Renewable energy group to hold forum on Vermont Yankee
MIDDLEBURY — A public forum about the future of the Vermont Yankee nuclear power station will be held on Monday, June 20, beginning at 7:30 p.m. at the Middlebury Congregational Church in downtown Middlebury. Sponsored by the Citizens Awareness Network (CAN) — a New England-based nonprofit dedicated to a renewable energy-focused economy — a panel of experts and activists opposed to nuclear power will outline how citizens can get involved with the shutting down and cleaning up of Vermont Yankee.
CAN, which was involved with the decommissioning of the Connecticut Yankee nuclear reactor, has held several public forums across Vermont this year to explain how the state can control its energy future if it is proactive. The network has a strong background in public advocacy and policy enforcement, having previously won a lawsuit against the U.S. Nuclear Regulatory Commission.
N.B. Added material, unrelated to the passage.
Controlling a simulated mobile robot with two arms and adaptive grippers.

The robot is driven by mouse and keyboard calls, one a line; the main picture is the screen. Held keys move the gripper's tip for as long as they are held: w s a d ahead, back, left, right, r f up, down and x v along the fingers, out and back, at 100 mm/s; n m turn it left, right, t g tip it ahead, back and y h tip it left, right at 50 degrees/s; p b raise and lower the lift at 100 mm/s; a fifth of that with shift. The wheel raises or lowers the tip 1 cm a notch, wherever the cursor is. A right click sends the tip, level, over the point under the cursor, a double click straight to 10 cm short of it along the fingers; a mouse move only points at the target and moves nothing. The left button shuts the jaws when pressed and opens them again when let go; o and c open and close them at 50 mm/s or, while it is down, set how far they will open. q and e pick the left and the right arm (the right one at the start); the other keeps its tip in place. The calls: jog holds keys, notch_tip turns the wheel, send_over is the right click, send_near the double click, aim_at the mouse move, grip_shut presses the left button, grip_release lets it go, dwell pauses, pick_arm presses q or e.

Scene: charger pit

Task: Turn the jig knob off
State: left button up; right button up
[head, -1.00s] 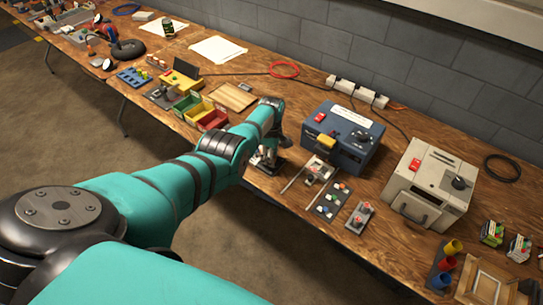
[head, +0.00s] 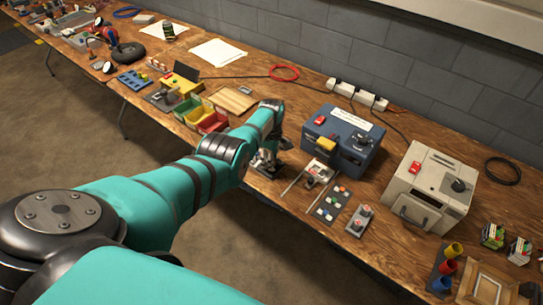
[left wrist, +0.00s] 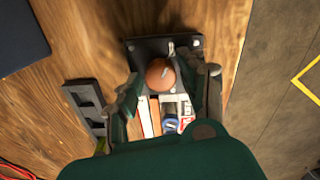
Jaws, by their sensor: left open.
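In the left wrist view, the jig knob (left wrist: 160,75) is a round orange-brown knob with a pale pointer mark, on a dark plate (left wrist: 190,44) with bolts at its corners. My left gripper (left wrist: 172,78) is open, with one finger on each side of the knob. I cannot tell whether either finger touches it. In the head view, my left gripper (head: 265,163) is low over the front part of the bench, and my wrist hides most of the jig. My right gripper is not in view.
Red, yellow and green bins (head: 213,122) stand left of the gripper. A blue box (head: 350,130) and a cream box (head: 437,180) stand to the right. A slotted dark block (left wrist: 88,103) lies beside the plate. The wooden bench's front edge is close by.

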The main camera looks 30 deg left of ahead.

“We won a lawsuit against the NRC for not following their own regulations (at Yankee Row nuclear power plant in Row, Mass.),” said CAN Executive Director Deb Katz. “They didn’t have full documentation about what they were going to do as part of the cleanup, and they didn’t do a national environmental policy review that has to do with national standards for cleanup.”
If the state of Vermont wins its lawsuit against Entergy Nuclear Vermont Yankee LLC, the owners of Vermont Yankee, to shut the plant down, Katz is concerned about how nuclear material will be dealt with. She has little faith in the NRC’s ability to keep the public safe from nuclear disaster.
“The state government really has to be involved, but there are limitations about how and when they can be involved and that’s part of what we want to communicate,” she said.
“The state can’t be involved with decommissioning choices (how a reactor is dismantled falls under the NRC’s jurisdiction), but they can set stricter standards for site cleanup … There are ways that the state can be involved to protect the people of Vermont, but they need to deal with this ahead of time to be prepared for the process … what we have here is an opportunity to actually drive the process in terms of making Yankee accountable.”
If Entergy waits years to clean up Vermont Yankee, Katz warns, “there’s a potential that taxpayers could get stuck with the bill and that nuclear waste could be there for decades or even centuries.”
Katz concedes that there is an issue of replacement power that Vermonters will need to address, but she believes that there are many environmentally healthy alternatives.
“Most of the technology is there to make it happen, but the nuclear industry is subsidized, the coal industry is subsidized and the oil industry is subsidized much more than the renewable energy industries are,” said Katz.
“There has to be a revolution in the way that people think about (energy) and the way that the government does business, which is not just to give into powerful lobbyists that fund their campaigns.
“In Vermont it doesn’t happen that way, which presents an enormous opportunity to make this revolution happen.”